[Requirement]:
Repeat only the lines from the one containing "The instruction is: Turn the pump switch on" through the one containing "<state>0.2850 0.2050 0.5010", exactly as written, both ends included.

◇ ◇ ◇

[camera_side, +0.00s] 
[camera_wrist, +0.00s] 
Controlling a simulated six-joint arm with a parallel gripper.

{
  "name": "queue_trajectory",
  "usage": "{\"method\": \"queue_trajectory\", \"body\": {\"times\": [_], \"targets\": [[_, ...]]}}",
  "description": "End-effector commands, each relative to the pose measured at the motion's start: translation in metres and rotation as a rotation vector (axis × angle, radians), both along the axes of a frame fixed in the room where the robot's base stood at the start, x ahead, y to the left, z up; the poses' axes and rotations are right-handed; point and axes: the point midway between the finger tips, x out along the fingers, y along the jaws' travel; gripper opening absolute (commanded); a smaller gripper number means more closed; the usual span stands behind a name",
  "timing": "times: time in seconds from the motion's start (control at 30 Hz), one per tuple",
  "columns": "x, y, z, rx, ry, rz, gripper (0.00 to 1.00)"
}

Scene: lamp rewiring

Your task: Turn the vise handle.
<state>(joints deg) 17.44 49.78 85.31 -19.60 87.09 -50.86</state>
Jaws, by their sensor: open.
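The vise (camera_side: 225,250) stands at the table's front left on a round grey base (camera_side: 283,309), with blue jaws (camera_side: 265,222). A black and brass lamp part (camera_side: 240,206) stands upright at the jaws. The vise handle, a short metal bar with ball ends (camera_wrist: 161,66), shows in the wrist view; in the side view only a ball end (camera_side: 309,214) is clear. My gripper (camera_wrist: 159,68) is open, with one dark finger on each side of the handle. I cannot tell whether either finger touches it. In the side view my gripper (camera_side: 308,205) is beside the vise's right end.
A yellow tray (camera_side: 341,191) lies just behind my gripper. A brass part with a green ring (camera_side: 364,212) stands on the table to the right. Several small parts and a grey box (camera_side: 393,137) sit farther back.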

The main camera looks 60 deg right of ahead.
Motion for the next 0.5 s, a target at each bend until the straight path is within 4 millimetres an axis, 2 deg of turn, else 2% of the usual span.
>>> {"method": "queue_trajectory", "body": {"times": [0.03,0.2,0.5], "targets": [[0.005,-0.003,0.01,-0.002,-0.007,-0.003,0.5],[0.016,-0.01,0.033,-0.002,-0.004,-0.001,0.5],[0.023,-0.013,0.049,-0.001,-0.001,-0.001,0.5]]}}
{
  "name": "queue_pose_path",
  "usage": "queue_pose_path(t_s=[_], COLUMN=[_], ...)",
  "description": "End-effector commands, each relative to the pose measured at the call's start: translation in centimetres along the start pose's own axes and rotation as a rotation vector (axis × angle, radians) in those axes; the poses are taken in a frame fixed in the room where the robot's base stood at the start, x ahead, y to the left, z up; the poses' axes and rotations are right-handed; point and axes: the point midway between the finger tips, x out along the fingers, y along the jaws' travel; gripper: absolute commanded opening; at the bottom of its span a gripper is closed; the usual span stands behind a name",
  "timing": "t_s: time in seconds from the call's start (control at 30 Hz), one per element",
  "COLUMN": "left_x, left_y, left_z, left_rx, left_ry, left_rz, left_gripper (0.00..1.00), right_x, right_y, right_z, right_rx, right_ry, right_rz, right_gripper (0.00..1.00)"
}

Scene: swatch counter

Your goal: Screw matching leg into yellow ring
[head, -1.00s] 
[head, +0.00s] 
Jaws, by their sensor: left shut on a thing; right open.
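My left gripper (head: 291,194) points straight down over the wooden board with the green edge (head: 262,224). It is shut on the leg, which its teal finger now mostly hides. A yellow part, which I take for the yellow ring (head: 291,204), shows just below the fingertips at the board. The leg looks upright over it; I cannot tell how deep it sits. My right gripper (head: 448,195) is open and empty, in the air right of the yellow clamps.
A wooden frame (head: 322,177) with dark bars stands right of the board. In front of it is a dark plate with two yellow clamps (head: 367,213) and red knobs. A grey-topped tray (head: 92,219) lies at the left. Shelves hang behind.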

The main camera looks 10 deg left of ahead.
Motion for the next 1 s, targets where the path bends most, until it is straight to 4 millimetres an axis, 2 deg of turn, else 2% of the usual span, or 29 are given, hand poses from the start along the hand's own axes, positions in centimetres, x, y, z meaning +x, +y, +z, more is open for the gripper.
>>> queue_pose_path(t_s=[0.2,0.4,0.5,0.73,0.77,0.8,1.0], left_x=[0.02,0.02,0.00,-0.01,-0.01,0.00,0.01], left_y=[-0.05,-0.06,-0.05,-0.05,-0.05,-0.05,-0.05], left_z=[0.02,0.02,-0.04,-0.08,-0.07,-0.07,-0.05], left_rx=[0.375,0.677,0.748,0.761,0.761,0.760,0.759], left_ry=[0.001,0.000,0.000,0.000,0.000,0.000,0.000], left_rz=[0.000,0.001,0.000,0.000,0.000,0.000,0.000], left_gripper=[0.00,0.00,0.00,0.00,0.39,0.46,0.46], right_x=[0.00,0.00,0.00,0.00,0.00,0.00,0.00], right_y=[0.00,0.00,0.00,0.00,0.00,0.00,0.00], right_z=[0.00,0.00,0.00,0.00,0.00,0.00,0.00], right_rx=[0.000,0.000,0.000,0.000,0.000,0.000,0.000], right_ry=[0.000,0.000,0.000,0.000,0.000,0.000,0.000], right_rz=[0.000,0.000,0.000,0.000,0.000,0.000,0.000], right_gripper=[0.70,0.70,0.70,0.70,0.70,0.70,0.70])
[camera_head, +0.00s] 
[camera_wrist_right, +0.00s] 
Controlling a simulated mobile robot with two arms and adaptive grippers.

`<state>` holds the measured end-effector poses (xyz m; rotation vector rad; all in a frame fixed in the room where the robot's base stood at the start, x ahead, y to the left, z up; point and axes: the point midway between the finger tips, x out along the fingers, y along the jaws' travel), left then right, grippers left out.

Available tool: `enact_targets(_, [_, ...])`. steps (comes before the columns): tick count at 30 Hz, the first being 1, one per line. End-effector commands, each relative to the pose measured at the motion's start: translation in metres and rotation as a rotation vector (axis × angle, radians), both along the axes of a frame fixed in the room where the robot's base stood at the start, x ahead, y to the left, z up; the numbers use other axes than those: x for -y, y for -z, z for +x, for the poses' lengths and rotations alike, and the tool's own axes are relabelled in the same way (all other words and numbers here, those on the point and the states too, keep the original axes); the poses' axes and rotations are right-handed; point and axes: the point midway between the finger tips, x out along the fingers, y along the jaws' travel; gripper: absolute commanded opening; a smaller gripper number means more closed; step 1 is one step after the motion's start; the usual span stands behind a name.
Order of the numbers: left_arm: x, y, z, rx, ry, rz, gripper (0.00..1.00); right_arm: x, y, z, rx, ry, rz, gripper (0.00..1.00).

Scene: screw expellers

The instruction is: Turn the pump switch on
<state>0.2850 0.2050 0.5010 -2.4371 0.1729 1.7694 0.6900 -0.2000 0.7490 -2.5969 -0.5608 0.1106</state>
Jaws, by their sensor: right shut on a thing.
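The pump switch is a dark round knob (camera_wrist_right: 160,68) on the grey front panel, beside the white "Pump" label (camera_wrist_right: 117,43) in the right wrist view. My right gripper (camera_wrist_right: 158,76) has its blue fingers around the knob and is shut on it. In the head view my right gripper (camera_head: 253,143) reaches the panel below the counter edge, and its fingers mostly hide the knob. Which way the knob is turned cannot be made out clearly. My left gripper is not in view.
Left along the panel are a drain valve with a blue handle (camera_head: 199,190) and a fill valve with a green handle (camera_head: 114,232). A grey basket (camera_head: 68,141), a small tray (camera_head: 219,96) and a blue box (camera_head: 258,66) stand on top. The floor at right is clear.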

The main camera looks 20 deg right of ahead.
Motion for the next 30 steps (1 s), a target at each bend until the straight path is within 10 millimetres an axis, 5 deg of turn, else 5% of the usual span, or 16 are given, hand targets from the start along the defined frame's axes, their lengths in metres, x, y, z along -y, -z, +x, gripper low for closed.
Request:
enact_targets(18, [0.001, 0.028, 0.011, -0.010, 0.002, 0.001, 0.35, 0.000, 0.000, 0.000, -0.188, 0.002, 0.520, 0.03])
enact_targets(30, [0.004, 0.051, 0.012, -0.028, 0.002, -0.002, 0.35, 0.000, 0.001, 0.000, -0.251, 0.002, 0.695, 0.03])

◇ ◇ ◇

[Exercise result]:
The instruction is: Turn the pump switch on
<state>0.2850 0.2050 0.5010 -2.4371 0.1729 1.7694 0.6900 -0.2000 0.7490 -2.5969 -0.5608 0.1106</state>

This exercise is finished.